Django unchained — Oh Magazine

Django unchained

Eight films into his career, Quentin Tarantino’s methods and themes have boiled down to a single purpose: the pursuit of vengeance for the historically oppressed.

While the pictures Tarantino completed in the 1990s used his impressive cinematic techniques for no purpose other than enriching the films themselves, the writer-director now employs the nonlinear narratives, extravagant violence and relentless pop-culture sifting for which he’s known in an attempt to obtain retrospective justice on behalf of subjugated groups. Using the apostatised genres of cinema’s past (Grindhouse, Blaxploitation, Spaghetti Westerns), Tarantino has created a series of films where women (Death Proof), Jews (Inglourious Basterds) and now slaves (Django Unchained) bloodily reclaim agency from their oppressors.

This evolution in objectives has been accompanied by a shift in public perception: where once Tarantino was overrated, he is now decidedly underrated. By using the same mixture of violence, comedy, pop culture-cribbing and stylised filmmaking as he has done throughout his career, his motivations are routinely called into question – it doesn’t help that he’s from none of the groups who comprise the vengeful protagonists of his films.

However, a film like Django Unchained demonstrates the value of his approach. In making the Spaghetti Western his template, Tarantino uses the disreputable, historically subversive genre to express a raw, genuine sense of moral outrage at the subject of slavery and the accompanying myths of the antebellum period. When faced with such inhumanity, Tarantino argues that the only appropriate response he can provide is bloody retribution through the power of cinema.
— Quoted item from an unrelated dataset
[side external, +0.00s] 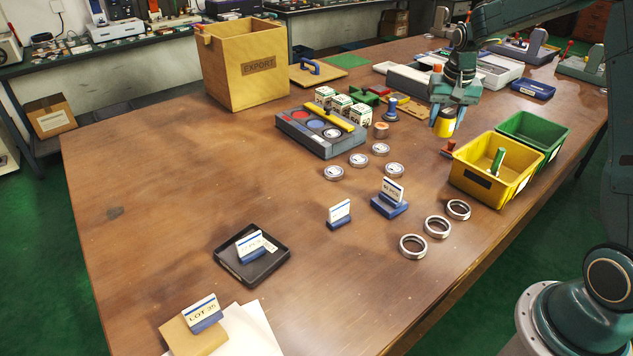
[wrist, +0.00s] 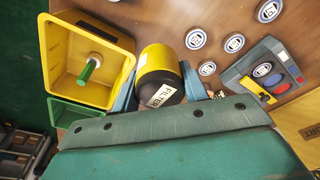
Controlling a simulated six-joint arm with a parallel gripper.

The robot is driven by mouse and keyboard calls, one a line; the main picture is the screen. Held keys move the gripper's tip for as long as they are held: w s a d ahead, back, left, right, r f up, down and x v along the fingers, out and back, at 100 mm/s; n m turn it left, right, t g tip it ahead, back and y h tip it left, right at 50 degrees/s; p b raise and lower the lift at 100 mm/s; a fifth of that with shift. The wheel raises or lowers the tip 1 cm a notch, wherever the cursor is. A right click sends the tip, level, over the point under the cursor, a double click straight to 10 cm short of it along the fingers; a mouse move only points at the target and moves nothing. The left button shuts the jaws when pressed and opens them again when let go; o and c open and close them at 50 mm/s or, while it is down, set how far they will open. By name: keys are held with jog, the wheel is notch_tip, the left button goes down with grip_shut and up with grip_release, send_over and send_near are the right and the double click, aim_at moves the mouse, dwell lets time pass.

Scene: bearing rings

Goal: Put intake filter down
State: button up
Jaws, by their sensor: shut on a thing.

As a result, while Django Unchained shares the stylistic tics that run throughout Tarantino’s work, the film it most resembles is his most recent, Inglourious Basterds – a picture, of course, in which a coalition of film projectionists, critics, and actors destroy Hitler in a cinema. Like Inglourious Basterds, Django Unchained provides its eponymous former slave hero (Jamie Foxx) with an endless supply of persecutors to exterminate, exploding in gore as selections from Spaghetti Western soundtracks play in the background. But even though the sight of Django extending brutal vengeance upon slave owners works as wish fulfilment in the same manner – a carthartic release after the many torments the film’s black character endure – the effect is less striking a second time around. There’s a sense that Tarantino isn’t quite challenging himself, content to make a retread of what worked before.
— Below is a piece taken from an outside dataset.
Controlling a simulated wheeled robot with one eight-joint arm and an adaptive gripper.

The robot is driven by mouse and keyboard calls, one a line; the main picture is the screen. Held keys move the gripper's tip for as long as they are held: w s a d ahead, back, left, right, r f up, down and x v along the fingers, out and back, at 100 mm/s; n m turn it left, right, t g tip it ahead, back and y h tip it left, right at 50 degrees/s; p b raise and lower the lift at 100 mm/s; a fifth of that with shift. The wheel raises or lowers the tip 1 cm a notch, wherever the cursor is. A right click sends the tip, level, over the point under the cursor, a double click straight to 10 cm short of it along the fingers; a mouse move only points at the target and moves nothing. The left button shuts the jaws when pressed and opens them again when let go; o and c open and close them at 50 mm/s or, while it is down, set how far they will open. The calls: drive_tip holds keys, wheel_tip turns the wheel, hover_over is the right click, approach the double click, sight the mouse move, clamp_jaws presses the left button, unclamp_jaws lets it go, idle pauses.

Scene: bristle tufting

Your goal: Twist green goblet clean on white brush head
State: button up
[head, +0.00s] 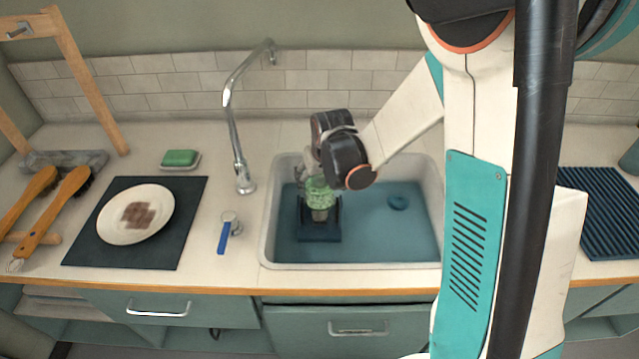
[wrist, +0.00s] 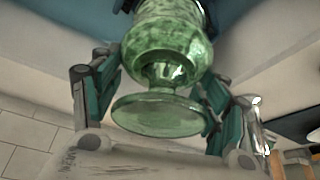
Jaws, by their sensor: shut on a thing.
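The green goblet (head: 319,192) is over the left part of the sink, with its bowl pointing down over the brush. In the wrist view the goblet (wrist: 165,45) shows its round foot toward the camera and dark speckles on its bowl. My gripper (head: 316,178) is shut on the goblet; in the wrist view the fingers of my gripper (wrist: 160,85) stand on both sides of its stem. The pale brush head (head: 320,214) shows just below the goblet's rim, on a dark blue base (head: 319,236) in the sink. How far it sits inside the bowl is hidden.
A stained plate (head: 112,222) lies on a dark mat (head: 178,245). A ribbed mat (head: 603,215) is at right.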

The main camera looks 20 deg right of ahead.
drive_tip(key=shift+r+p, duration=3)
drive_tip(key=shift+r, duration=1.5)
Despite being set a century earlier, on a different continent with different characters, Django Unchained feels like it could be a sequel, featuring several long, tense senses of characters undercover, trying to conceal their motives through verbal jousting. Indeed, Christoph Waltz’s dentist/bounty hunter Dr Schulz is essentially a reprise of his Oscar-winning role, except now the villain has become the hero’s sidekick, his ominous politeness used against the antagonists rather than for them.

While the relationship between Django and Dr Schulz has its basis in Spaghetti Westerns – a mentor working alongside a protégé – it mainly seems that Waltz was brought back because he was so much fun last time. He’s just as watchable, inevitably, but the character lacks the element of danger that made its predecessor so compelling. Fortunately, this deficit is made up for by Leonardo DiCaprio, who is exceptional in a similar role as the terrifying-yet-genteel Calvin Candie.

Other than the sense of familiarity, another factor that provokes weariness is the film’s sheer length. Django Unchained meanders into all sorts of interesting places, but it doesn’t really have enough plot to sustain itself for three hours, and its relatively straightforward narrative often means lengthy waits for scenes you know lie ahead. In particular, the film builds to a natural climax but doesn’t quite finish, and so has to take half an hour to return to what’s essentially the same scene again. But while Django Unchained is imperfect, the film carries itself with such vigour, flair, and righteous fury that you’re willing to forgive it.